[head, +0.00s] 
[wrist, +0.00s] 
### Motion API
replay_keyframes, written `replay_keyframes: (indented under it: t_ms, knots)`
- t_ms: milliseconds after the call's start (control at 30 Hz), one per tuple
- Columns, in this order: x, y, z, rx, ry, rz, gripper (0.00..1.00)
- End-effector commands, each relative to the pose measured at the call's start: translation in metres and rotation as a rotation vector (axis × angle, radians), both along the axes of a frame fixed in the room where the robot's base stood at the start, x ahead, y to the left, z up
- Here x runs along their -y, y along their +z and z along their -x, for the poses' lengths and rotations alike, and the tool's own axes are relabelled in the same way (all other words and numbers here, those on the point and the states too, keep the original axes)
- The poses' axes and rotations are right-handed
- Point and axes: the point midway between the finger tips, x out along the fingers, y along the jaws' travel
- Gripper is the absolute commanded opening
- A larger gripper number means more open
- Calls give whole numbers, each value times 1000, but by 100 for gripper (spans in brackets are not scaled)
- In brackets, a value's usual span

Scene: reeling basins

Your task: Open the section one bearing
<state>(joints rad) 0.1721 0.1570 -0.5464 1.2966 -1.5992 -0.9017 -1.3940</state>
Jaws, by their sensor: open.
-*-*-
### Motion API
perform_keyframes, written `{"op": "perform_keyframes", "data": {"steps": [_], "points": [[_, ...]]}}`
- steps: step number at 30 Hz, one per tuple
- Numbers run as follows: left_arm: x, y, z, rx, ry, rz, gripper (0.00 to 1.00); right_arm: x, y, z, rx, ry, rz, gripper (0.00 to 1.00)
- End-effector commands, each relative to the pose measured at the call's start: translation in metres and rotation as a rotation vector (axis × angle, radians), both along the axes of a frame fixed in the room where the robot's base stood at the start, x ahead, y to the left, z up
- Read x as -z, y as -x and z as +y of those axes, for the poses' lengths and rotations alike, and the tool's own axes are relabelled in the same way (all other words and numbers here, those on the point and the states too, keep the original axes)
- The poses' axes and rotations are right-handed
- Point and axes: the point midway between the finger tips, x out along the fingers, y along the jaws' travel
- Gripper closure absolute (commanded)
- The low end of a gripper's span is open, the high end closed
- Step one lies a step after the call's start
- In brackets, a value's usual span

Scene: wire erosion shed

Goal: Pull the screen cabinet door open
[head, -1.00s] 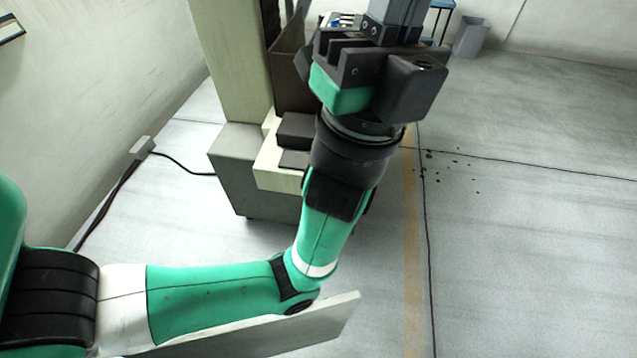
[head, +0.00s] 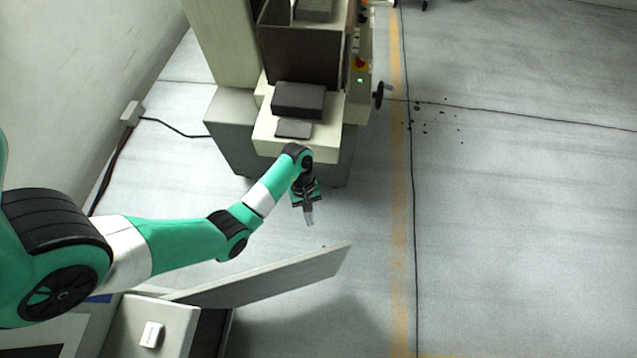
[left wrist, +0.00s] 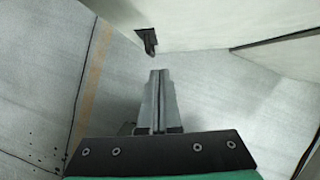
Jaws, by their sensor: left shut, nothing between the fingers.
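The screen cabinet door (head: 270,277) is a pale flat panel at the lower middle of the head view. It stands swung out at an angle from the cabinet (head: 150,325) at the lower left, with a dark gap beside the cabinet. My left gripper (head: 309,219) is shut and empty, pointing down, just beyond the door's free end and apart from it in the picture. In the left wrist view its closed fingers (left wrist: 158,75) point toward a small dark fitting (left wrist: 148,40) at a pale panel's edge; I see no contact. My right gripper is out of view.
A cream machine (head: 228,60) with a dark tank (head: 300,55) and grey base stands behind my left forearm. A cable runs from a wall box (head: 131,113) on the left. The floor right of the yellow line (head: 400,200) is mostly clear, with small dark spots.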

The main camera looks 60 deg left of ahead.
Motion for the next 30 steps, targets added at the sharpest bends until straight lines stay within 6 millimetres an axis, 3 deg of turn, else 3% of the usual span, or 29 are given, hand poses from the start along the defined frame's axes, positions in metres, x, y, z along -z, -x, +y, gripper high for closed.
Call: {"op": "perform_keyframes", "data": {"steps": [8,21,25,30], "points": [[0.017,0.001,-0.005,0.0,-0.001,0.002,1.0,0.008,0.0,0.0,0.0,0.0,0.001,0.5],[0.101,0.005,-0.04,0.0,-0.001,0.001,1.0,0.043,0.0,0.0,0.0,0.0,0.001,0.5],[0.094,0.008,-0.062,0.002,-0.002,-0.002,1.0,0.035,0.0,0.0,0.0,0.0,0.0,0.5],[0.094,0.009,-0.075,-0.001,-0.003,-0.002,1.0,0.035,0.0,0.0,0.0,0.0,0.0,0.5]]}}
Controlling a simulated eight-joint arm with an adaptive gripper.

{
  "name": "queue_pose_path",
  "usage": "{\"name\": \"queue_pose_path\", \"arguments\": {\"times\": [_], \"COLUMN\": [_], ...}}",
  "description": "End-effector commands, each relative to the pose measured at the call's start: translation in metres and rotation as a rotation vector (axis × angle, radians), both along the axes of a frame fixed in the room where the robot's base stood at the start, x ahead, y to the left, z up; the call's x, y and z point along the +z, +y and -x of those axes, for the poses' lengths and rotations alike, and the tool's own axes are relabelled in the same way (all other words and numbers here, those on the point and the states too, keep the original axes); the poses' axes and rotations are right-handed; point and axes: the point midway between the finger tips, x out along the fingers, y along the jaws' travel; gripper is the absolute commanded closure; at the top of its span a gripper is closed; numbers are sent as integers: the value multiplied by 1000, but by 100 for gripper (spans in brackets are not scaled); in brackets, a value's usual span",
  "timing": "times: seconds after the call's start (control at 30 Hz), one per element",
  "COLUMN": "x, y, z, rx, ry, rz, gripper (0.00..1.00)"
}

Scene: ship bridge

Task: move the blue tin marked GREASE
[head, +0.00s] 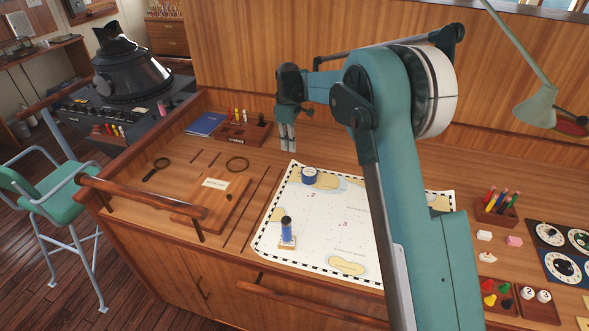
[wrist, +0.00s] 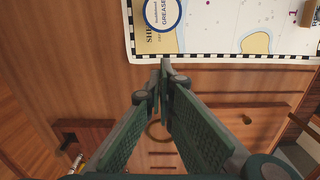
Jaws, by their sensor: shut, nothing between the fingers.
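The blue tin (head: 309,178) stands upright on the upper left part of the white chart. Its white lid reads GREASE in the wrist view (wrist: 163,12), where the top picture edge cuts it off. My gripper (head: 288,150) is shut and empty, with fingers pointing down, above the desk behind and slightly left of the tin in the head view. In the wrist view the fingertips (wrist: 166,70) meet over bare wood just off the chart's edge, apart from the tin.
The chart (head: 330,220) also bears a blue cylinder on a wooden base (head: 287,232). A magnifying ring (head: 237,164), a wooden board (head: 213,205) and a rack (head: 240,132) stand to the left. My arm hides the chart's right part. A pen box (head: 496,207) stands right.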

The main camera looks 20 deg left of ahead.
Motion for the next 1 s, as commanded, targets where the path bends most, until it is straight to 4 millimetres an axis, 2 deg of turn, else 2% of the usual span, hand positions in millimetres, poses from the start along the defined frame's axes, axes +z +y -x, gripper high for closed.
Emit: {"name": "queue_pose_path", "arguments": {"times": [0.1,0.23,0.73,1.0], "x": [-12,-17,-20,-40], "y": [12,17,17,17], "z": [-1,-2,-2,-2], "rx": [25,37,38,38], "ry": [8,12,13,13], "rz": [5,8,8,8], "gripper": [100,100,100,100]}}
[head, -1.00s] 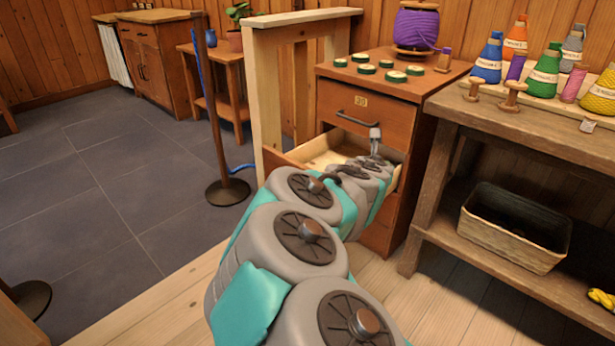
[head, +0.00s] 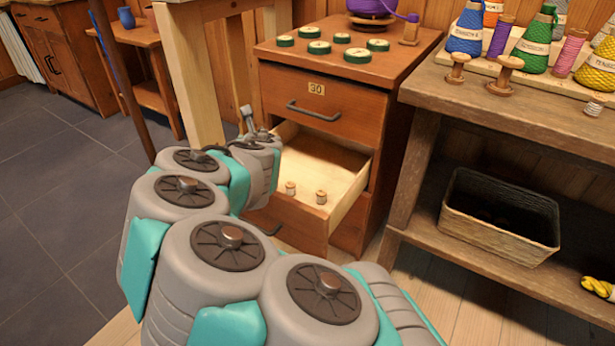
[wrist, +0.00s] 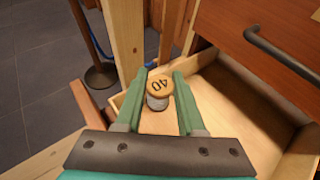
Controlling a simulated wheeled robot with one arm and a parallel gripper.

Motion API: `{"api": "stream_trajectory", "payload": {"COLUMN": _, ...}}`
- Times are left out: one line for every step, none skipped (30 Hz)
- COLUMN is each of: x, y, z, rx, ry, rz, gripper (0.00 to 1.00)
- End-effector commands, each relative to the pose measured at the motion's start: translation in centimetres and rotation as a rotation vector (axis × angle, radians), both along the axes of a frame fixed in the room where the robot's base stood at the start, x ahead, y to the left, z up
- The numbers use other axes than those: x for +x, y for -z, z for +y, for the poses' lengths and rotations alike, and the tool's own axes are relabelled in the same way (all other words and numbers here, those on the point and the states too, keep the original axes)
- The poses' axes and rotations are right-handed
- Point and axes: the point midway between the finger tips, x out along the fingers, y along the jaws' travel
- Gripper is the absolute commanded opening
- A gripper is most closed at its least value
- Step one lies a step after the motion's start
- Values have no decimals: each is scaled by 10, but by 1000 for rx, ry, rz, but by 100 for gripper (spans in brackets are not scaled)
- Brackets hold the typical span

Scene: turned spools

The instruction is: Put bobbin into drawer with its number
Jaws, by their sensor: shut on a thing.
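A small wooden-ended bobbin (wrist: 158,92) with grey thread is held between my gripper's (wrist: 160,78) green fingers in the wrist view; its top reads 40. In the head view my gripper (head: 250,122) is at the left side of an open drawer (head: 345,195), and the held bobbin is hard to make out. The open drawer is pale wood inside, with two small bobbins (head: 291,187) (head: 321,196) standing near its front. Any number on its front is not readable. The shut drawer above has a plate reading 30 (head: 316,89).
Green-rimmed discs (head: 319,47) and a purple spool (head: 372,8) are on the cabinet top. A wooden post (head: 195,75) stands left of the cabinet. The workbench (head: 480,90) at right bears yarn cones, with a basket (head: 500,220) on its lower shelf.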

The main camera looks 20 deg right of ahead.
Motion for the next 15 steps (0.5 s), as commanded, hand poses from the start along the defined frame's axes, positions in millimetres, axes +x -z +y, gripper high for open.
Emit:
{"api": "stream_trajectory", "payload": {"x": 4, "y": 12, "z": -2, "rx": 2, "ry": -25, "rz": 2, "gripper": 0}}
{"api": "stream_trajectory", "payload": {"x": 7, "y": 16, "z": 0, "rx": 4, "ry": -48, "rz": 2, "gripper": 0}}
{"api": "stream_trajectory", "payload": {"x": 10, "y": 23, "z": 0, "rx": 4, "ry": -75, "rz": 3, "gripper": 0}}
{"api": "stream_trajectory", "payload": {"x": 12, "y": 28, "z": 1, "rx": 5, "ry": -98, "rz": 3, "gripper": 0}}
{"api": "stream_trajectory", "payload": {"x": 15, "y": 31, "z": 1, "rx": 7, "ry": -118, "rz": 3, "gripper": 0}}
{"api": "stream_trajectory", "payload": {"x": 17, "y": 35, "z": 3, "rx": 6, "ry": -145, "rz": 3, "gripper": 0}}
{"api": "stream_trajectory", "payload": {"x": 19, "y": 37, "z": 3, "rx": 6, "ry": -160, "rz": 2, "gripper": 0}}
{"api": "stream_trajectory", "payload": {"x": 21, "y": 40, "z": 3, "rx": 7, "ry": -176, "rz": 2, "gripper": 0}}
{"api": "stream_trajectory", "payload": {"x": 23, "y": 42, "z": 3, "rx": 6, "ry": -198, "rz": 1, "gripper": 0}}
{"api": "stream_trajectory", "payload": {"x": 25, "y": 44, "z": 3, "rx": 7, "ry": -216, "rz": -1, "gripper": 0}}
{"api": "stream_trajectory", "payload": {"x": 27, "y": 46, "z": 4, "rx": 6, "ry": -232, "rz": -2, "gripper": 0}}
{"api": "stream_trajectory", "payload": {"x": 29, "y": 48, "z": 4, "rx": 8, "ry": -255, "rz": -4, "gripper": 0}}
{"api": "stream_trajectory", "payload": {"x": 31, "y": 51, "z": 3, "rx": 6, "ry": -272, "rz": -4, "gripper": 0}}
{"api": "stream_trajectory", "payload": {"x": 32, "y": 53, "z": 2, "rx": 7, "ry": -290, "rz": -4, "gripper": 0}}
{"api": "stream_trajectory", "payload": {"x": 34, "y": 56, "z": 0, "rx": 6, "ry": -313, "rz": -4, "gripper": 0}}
-*-*-
_Requirement_
Using the listing above, pick out each line that contains the word "Controlling", then copy it.

_Full output_
Controlling a simulated eight-joint arm with an adaptive gripper.
Controlling a simulated wheeled robot with one arm and a parallel gripper.

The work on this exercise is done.